Records shown:
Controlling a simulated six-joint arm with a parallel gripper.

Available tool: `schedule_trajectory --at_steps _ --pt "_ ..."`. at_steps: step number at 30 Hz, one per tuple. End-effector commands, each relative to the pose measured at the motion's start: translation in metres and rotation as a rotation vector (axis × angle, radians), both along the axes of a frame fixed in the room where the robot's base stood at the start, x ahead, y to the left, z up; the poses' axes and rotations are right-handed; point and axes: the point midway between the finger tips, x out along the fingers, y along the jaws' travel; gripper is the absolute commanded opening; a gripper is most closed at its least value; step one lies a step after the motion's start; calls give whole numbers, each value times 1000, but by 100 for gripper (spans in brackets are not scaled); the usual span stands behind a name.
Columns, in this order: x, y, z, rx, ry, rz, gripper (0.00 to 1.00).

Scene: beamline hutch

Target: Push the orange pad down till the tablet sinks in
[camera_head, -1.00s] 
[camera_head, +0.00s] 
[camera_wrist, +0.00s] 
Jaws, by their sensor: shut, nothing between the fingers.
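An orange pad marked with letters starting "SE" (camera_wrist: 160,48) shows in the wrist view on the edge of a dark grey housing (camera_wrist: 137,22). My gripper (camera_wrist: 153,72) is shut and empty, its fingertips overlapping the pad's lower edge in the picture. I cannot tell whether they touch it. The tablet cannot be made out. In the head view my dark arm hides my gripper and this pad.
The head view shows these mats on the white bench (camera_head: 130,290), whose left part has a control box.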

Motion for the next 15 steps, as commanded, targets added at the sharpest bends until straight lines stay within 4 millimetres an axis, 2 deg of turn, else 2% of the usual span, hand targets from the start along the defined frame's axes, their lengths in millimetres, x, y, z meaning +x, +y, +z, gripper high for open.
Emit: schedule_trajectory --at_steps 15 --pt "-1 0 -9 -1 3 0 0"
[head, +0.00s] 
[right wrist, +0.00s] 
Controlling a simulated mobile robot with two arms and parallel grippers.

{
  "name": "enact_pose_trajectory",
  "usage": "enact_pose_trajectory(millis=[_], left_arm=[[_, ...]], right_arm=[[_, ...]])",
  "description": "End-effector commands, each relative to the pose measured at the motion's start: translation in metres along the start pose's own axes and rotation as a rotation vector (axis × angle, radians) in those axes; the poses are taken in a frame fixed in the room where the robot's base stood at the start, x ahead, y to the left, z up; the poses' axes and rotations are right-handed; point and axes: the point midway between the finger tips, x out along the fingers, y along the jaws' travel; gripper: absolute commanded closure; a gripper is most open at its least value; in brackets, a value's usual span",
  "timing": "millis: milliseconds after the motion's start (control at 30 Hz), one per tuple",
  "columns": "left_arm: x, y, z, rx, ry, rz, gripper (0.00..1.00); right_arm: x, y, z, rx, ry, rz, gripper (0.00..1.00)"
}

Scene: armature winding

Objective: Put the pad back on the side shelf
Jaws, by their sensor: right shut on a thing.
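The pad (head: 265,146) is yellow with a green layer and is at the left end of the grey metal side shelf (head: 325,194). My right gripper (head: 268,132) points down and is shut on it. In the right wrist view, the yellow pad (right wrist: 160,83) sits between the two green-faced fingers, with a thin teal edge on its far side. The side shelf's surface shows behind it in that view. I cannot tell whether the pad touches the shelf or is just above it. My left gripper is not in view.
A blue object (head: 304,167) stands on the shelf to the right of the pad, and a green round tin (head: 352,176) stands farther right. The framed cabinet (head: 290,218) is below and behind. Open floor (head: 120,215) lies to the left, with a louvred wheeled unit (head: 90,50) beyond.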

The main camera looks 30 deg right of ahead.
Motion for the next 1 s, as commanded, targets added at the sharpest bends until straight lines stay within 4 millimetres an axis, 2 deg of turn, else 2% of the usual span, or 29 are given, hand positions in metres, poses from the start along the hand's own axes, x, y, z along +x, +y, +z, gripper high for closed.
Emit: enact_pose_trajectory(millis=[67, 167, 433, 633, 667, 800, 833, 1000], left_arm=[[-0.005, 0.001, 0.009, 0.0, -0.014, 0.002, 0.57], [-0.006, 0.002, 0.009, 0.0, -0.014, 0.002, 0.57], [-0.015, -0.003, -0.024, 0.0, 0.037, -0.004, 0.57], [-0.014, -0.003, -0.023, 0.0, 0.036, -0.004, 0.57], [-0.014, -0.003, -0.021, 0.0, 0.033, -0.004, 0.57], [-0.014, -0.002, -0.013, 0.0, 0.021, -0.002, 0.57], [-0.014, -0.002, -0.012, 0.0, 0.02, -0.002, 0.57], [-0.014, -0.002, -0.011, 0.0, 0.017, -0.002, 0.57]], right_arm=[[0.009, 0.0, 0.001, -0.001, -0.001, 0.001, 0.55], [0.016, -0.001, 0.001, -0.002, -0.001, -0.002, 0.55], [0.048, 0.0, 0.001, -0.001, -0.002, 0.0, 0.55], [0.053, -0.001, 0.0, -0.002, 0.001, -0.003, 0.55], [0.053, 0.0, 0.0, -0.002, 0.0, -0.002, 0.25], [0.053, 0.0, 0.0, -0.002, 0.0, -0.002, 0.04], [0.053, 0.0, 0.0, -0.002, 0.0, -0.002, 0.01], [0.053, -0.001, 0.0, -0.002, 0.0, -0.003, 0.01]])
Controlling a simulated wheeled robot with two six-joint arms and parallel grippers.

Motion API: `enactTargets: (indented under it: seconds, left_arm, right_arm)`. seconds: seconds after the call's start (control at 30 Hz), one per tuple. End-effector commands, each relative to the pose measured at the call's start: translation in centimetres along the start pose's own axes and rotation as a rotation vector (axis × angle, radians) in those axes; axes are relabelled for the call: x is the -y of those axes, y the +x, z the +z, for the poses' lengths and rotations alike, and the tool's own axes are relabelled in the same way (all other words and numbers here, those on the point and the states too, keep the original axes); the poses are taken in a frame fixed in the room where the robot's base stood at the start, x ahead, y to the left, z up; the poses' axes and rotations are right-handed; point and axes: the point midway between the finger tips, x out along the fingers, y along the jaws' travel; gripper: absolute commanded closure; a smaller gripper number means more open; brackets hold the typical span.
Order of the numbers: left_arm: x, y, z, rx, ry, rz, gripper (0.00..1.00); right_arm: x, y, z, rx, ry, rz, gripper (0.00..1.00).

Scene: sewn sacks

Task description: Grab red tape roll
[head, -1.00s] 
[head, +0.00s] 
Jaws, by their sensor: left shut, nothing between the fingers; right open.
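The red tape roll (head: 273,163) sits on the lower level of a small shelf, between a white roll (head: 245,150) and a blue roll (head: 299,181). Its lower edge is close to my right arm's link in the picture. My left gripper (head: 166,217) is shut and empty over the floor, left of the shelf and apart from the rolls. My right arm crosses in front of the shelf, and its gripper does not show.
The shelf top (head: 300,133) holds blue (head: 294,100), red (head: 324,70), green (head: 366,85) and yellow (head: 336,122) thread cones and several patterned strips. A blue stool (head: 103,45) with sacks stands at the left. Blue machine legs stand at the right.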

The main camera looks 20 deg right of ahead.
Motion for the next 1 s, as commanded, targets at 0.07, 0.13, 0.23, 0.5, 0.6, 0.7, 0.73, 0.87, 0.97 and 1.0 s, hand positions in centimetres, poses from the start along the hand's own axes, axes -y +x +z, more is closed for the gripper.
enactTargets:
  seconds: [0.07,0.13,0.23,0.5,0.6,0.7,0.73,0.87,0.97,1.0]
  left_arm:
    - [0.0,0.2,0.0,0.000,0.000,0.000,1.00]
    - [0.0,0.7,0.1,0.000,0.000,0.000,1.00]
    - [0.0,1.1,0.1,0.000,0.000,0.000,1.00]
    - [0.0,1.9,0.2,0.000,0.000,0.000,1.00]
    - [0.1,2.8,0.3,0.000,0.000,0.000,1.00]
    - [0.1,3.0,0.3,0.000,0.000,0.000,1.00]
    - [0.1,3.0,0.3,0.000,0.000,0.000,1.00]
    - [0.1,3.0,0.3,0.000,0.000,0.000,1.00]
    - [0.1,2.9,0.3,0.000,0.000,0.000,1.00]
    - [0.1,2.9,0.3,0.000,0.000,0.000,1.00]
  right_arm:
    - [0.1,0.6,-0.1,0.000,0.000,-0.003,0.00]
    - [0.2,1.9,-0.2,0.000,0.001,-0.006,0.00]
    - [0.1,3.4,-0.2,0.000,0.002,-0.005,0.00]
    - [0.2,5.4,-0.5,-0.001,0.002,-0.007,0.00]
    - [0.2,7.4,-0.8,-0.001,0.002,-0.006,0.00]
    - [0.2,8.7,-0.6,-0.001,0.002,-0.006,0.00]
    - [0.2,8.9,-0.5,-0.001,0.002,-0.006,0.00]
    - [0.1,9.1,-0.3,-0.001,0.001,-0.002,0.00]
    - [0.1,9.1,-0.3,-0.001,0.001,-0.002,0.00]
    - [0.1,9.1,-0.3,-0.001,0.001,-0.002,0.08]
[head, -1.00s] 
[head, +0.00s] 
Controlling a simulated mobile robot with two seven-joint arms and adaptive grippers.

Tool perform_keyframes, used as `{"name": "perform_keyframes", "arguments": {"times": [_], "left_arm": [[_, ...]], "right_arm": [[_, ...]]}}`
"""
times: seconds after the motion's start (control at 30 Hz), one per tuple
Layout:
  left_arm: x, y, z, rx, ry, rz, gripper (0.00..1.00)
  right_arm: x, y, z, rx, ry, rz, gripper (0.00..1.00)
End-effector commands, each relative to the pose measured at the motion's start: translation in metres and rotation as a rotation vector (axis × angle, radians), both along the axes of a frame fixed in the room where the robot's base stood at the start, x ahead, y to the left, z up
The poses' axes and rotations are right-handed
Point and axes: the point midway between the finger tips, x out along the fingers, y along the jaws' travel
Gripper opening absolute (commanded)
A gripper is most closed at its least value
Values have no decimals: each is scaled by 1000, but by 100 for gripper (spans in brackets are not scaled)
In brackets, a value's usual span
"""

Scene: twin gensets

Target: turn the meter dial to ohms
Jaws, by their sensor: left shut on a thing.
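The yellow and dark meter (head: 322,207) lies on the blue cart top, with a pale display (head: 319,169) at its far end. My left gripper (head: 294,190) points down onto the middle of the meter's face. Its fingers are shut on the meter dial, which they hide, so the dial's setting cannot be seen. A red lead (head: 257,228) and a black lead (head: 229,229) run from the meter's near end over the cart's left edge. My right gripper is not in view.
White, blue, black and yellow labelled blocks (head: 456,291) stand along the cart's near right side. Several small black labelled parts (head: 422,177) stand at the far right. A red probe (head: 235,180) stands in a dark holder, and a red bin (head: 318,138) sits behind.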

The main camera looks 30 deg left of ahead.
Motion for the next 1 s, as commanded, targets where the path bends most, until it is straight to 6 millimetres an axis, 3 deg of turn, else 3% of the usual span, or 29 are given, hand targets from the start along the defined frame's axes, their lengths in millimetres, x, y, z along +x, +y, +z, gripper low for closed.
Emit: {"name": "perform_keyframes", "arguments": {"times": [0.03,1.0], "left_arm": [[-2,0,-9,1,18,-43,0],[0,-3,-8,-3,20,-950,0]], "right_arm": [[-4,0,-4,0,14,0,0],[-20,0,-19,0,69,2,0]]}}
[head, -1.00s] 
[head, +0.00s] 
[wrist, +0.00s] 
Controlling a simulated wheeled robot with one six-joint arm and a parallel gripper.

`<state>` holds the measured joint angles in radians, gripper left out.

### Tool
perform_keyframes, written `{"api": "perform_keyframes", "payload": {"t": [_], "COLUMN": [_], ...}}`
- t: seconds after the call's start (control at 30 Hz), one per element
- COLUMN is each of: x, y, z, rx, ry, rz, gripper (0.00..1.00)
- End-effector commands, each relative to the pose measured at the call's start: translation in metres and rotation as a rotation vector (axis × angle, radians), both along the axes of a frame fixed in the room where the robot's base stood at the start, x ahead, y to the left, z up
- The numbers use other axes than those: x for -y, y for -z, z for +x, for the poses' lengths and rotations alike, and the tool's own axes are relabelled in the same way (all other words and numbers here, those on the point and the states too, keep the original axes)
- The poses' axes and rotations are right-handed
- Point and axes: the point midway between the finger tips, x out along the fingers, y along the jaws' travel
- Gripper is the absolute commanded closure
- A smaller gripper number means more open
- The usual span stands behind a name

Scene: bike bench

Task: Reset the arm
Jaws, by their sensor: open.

Exercise description: Using the material above, gather every line that includes "grippers".

Solution for this problem:
Controlling a simulated mobile robot with two arms and parallel grippers.
Controlling a simulated wheeled robot with two six-joint arms and parallel grippers.
Controlling a simulated mobile robot with two seven-joint arms and adaptive grippers.

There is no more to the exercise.